:: Stored rows ::

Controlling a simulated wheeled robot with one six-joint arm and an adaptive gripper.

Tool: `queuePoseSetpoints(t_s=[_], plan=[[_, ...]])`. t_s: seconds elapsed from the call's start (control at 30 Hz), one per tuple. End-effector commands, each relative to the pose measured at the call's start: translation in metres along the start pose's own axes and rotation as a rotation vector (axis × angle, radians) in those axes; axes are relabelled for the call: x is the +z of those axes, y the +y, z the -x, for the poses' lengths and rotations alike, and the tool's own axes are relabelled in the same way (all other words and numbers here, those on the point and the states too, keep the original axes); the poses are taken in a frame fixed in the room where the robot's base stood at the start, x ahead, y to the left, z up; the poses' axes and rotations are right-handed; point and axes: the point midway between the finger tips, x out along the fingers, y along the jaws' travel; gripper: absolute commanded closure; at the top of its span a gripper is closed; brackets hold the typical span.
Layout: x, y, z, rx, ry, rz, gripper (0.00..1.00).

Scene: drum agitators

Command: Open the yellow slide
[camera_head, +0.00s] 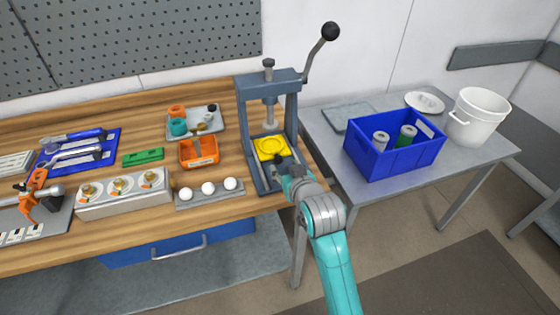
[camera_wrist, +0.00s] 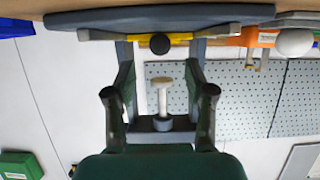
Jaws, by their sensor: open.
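The yellow slide (camera_head: 271,148) sits in the base of the grey arbor press (camera_head: 268,80), below the press ram. In the wrist view, the yellow slide (camera_wrist: 180,38) shows edge-on near the top, with a round black knob (camera_wrist: 160,43) on its front. My gripper (camera_head: 285,163) is at the front of the press, close to the slide. In the wrist view my gripper (camera_wrist: 160,92) is open and empty, its fingers to either side of the knob's line. The knob appears beyond the fingertips, and I cannot tell the exact gap. My arm hides part of the press base.
A strip with white balls (camera_head: 208,189) and an orange bin (camera_head: 198,152) stand left of the press. The press lever (camera_head: 318,52) rises at the upper right. A grey side table holds a blue crate (camera_head: 375,160) and a white bucket (camera_head: 478,118). The floor in front is clear.

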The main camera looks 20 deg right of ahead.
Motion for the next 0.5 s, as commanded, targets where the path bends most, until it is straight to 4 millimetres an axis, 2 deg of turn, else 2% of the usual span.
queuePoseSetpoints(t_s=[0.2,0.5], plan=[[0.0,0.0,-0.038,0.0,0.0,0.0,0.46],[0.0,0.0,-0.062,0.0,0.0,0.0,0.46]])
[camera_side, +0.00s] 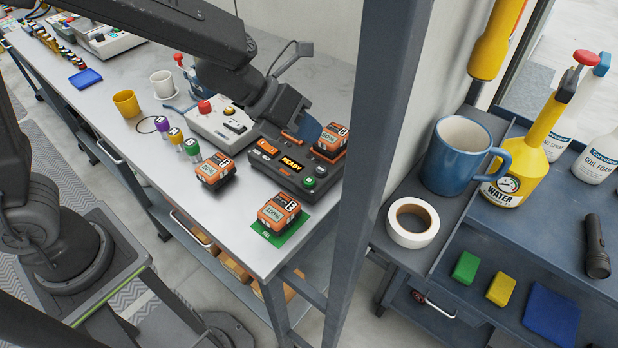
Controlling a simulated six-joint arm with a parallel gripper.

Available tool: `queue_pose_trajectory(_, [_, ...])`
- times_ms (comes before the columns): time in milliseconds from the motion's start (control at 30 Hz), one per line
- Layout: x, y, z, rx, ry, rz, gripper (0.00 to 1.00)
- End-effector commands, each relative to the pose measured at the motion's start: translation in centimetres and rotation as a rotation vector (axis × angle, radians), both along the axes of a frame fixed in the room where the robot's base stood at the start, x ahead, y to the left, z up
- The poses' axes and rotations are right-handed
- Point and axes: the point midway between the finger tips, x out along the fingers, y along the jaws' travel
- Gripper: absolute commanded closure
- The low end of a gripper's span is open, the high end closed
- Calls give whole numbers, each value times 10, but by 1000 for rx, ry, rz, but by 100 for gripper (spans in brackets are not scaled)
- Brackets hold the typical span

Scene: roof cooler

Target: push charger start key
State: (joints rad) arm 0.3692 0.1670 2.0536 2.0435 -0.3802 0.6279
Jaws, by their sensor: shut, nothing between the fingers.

:: Your goal ::
Transcribe the complete set of entries verbatim. No pictures belong in the copy.

:: Written answer ::
Controlling a simulated wheeled robot with one six-joint arm and an adaptive gripper.

Tool: `queuePoseSetpoints(t_s=[_], plan=[[_, ...]])`. t_s: seconds elapsed from the call's start (control at 30 Hz), one per tuple. End-effector commands, each relative to the pose measured at the call's start: translation in metres along the start pose's own axes and rotation as a rotation vector (axis × angle, radians) in those axes; axes are relabelled for the call: x is the +z of those axes, y the +y, z the -x, for the poses' lengths and rotations alike, and the tool's own axes are relabelled in the same way (all other words and numbers here, those on the point and the states too, keep the original axes); the poses are taken in a frame fixed in the room where the robot's base stood at the start, x ahead, y to the left, z up; the poses' axes and rotations are right-handed; point and axes: the point midway between the finger tips, x out along the fingers, y along the jaws' travel; gripper: absolute commanded closure; at the top of its span a gripper is closed; brackets hold the typical span.
Layout: x, y, z, rx, ry, rz, gripper (0.00..1.00).

Scene: drum agitators

Command: Open the yellow slide
[camera_head, +0.00s] 
[camera_wrist, +0.00s] 
Jaws, by their sensor: open.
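The yellow slide (camera_head: 271,148) sits in the base of the grey arbor press (camera_head: 268,80), below the press ram. In the wrist view, the yellow slide (camera_wrist: 180,38) shows edge-on near the top, with a round black knob (camera_wrist: 160,43) on its front. My gripper (camera_head: 285,163) is at the front of the press, close to the slide. In the wrist view my gripper (camera_wrist: 160,92) is open and empty, its fingers to either side of the knob's line. The knob appears beyond the fingertips, and I cannot tell the exact gap. My arm hides part of the press base.
A strip with white balls (camera_head: 208,189) and an orange bin (camera_head: 198,152) stand left of the press. The press lever (camera_head: 318,52) rises at the upper right. A grey side table holds a blue crate (camera_head: 375,160) and a white bucket (camera_head: 478,118). The floor in front is clear.

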The main camera looks 20 deg right of ahead.
Motion for the next 0.5 s, as commanded, targets where the path bends most, until it is straight to 4 millimetres an axis, 2 deg of turn, else 2% of the usual span.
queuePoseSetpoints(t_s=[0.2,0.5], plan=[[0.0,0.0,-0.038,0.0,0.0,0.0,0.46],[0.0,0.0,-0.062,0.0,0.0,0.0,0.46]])
[camera_side, +0.00s] 
Controlling a simulated six-joint arm with a parallel gripper.

Available tool: `queue_pose_trajectory(_, [_, ...])`
- times_ms (comes before the columns): time in milliseconds from the motion's start (control at 30 Hz), one per line
- Layout: x, y, z, rx, ry, rz, gripper (0.00 to 1.00)
- End-effector commands, each relative to the pose measured at the motion's start: translation in centimetres and rotation as a rotation vector (axis × angle, radians), both along the axes of a frame fixed in the room where the robot's base stood at the start, x ahead, y to the left, z up
- The poses' axes and rotations are right-handed
- Point and axes: the point midway between the finger tips, x out along the fingers, y along the jaws' travel
- Gripper: absolute commanded closure
- The low end of a gripper's span is open, the high end closed
- Calls give whole numbers, each value times 10, but by 1000 for rx, ry, rz, but by 100 for gripper (spans in brackets are not scaled)
- Brackets hold the typical span

Scene: roof cooler

Target: push charger start key
State: (joints rad) arm 0.3692 0.1670 2.0536 2.0435 -0.3802 0.6279
Jaws, by their sensor: shut, nothing between the fingers.

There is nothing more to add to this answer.